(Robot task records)
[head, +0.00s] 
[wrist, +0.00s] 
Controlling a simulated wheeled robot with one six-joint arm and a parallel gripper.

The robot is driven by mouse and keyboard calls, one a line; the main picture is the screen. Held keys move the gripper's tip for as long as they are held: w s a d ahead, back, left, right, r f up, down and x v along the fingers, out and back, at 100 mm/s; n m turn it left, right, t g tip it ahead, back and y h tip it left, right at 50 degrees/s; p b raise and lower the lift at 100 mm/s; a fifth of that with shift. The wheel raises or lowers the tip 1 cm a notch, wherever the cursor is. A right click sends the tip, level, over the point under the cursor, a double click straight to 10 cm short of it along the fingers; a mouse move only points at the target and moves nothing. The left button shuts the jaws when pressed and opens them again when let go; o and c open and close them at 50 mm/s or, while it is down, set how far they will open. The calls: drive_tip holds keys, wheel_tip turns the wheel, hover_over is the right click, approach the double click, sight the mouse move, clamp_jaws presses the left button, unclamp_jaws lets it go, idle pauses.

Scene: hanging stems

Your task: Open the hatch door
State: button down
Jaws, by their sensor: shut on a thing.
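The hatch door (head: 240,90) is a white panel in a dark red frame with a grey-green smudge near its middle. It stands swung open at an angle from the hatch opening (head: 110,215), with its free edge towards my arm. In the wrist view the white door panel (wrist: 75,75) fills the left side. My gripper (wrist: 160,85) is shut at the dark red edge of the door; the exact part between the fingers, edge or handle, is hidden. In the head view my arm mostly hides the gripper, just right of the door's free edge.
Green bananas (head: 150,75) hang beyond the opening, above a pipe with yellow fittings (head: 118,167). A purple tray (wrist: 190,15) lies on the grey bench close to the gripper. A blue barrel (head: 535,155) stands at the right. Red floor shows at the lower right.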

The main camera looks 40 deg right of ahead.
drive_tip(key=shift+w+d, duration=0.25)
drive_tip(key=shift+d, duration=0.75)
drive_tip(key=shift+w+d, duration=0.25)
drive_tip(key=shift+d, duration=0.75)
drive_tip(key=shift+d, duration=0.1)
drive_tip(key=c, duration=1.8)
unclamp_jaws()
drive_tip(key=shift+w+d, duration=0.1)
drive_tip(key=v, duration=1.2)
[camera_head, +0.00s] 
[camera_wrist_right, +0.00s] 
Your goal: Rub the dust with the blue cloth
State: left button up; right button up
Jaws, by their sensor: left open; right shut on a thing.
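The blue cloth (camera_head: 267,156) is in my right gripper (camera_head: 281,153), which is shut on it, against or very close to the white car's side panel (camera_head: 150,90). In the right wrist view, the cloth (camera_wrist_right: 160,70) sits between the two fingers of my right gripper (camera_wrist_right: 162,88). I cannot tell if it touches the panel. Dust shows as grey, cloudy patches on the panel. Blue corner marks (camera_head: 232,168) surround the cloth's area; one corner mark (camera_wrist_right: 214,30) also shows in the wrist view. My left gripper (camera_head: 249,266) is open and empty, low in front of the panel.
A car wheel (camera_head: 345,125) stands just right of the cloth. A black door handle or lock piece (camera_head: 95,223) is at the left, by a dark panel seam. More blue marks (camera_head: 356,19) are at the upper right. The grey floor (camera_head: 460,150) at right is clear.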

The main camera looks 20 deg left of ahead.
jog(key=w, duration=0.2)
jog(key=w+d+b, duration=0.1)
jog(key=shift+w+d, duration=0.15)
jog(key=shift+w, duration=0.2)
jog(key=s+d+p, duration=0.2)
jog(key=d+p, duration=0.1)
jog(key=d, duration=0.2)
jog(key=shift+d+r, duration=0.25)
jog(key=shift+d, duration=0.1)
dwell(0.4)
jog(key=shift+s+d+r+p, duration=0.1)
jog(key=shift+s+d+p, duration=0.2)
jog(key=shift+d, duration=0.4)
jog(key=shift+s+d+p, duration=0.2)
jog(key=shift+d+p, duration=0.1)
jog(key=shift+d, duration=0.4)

REQUIREMENTS — Find every line that has "State" in it, then return those lines.

SOLVED PROBLEM —
State: button down
State: left button up; right button up

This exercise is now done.